DARUAT IKLIM. (CLIMATE EMERGENCY)
OUR HOUSE IS ON FIRE.
TIDAK ADA BUMI 2.0 (THERE IS NO EARTH 2.0)
Cardboard signs littered the floor. We mixed paints in old plastic water bottles that had been given to us on the bus ride over to Survive! Garage, a community space that supports young artists in Jogja. Even with a language barrier, their energy was contagious and connecting us through each paint stroke. Although I grew up in a homogeneously progressive area and a regular to protests, these activists were able to create a feeling, unlike anything I’ve ever felt before. In the moment, I couldn’t quite place why.
Each of the hands that had painted these signs would only be armed with their cardboard posters as they could be met by violence, imprisonment and potentially death. This wasn’t a cute Instagram post. This was putting their lives on the line for justice. If it weren’t for Bridge Year policy and that my VISA prevented me from protesting, I would have been alongside Survive and countless other students in the fight for environmental justice. A few weeks ago, I’m not certain I would.
In the US, I beckoned community initiatives to fight for justice. After all, I could see climate change happening. Hail in Chicago in April?
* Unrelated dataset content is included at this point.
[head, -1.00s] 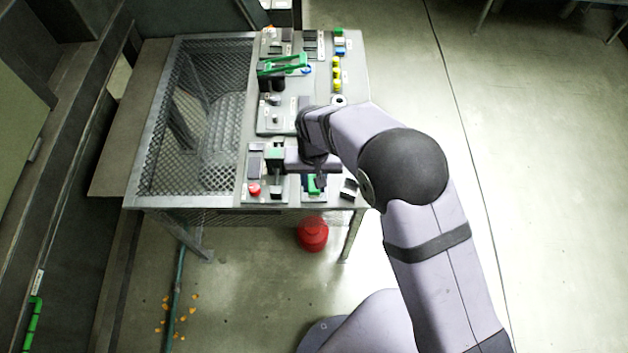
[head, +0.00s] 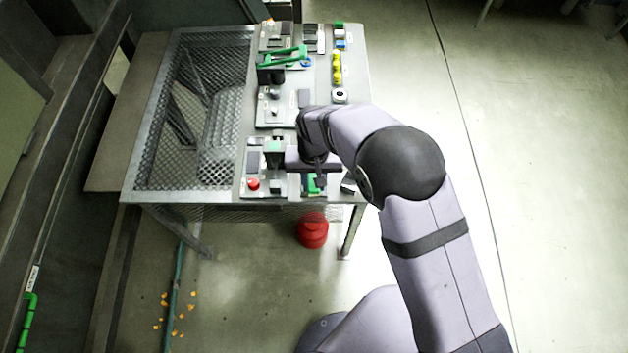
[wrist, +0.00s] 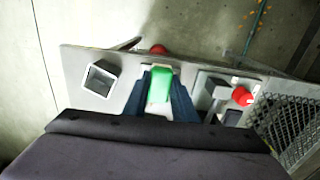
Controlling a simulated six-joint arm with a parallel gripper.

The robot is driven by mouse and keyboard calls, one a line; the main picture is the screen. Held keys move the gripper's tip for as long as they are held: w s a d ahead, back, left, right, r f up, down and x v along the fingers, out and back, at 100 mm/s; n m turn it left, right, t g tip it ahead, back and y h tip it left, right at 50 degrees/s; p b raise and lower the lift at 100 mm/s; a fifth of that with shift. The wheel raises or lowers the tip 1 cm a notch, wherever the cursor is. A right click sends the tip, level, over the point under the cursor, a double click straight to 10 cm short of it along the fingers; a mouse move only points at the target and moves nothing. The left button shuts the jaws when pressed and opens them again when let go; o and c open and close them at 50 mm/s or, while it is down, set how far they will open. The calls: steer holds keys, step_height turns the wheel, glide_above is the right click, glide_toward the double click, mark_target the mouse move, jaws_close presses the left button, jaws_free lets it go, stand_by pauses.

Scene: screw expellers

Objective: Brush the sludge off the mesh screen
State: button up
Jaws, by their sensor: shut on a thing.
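The mesh screen (head: 217,140) is the wide diamond grating in the left part of the metal bench; it also shows at the right of the wrist view (wrist: 287,125). I cannot pick out sludge on it. My gripper (wrist: 158,95) points down at the near right part of the bench, right of the screen. It is shut on a green-and-white piece (wrist: 161,78), with dark blue sides along it. This piece may be the brush's handle; no bristles show. Its green also shows below my wrist in the head view (head: 313,185). Its lower end is hidden.
A red button (head: 253,184) sits on a panel between my gripper and the screen. A square open holder (wrist: 100,78) stands on the gripper's other side. A green-handled clamp (head: 284,56) and several yellow pieces (head: 337,68) lie farther back. A red object (head: 313,231) is below the bench.

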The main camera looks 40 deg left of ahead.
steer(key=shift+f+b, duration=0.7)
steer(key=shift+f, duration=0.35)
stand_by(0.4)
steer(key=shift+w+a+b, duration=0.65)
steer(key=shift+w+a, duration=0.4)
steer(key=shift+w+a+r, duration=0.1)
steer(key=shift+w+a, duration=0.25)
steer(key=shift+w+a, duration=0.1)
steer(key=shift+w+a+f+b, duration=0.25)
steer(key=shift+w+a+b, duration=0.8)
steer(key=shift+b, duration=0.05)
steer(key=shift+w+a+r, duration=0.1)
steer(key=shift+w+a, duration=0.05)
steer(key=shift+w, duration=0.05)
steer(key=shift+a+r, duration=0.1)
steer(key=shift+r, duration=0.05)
A week of 80s in Jersey during October? We talked about it but we also canceled school or turned on our AC. We bought neglect, limited edition.
Most of Indonesia can’t afford that band-aid solution. Instead, the start of rainy season remains an impending mystery. The dry heat knocks out hours of daily routine. The diminishing coral reef is starving local fisherman markets in beach communities. The palm oil plantations are driving up carbon emissions.
As a western citizen, our demands, consumption, and continued support of environmentally unconscious companies are injuring these communities. It’s only a matter of time before we can’t pretend that our towering concrete jungle gyms and blissful suburbia remain unaffected. And beyond where we live, every natural beauty we attempt to preserve is falling to ruin.
In the past three weeks, our group has hiked Gunung Api Purba and Ijen, trekked through Baluran National Forest and Alas Purwo, and snorkeled in Bangsring, on the coast of East Java. I will never trade the feeling of attempting to memorize every last detail of panoramic views of mountains, deserts, rainforests, mangroves, beaches, underwater reefs or hearing all the birds, monkeys and tokek (spotted gecko commonly found in Indonesia) and waves crash around me or even smelling the salt-stained air, the fresh breeze or the humid yet green scent. I am lucky to be able to breathe it all in and to feel alive.
These are feelings are so powerful that they wash over you. Because they’ve been locked behind a constant schedule for the past eighteen years. Now that I have the time to reflect, I have never felt so much love, rage, and vulnerability.
Call me a hopeless romantic because I’ve fallen in love with something that’s being destroyed by my own kind. Yet I feel alive knowing that something I love is being mistreated and I have the ability to change that.
I can make environmentally conscious decisions. I don’t need 4 devices or to drive the short walk to school or to flush gallons of clean drinking water daily. Yes, in terms of quantity of impact, corporations and their lack of government regulation hold the biggest responsibility with their decisions. Yet as individuals, we can’t give up. As consumers, we still are powerful. We too can put morals over money and shift markets. We can learn to love where we live— not just the concrete and metal maze of buildings but genuinely appreciate the natural beauty underneath. And of course, we must take care of where we live so it takes care of us.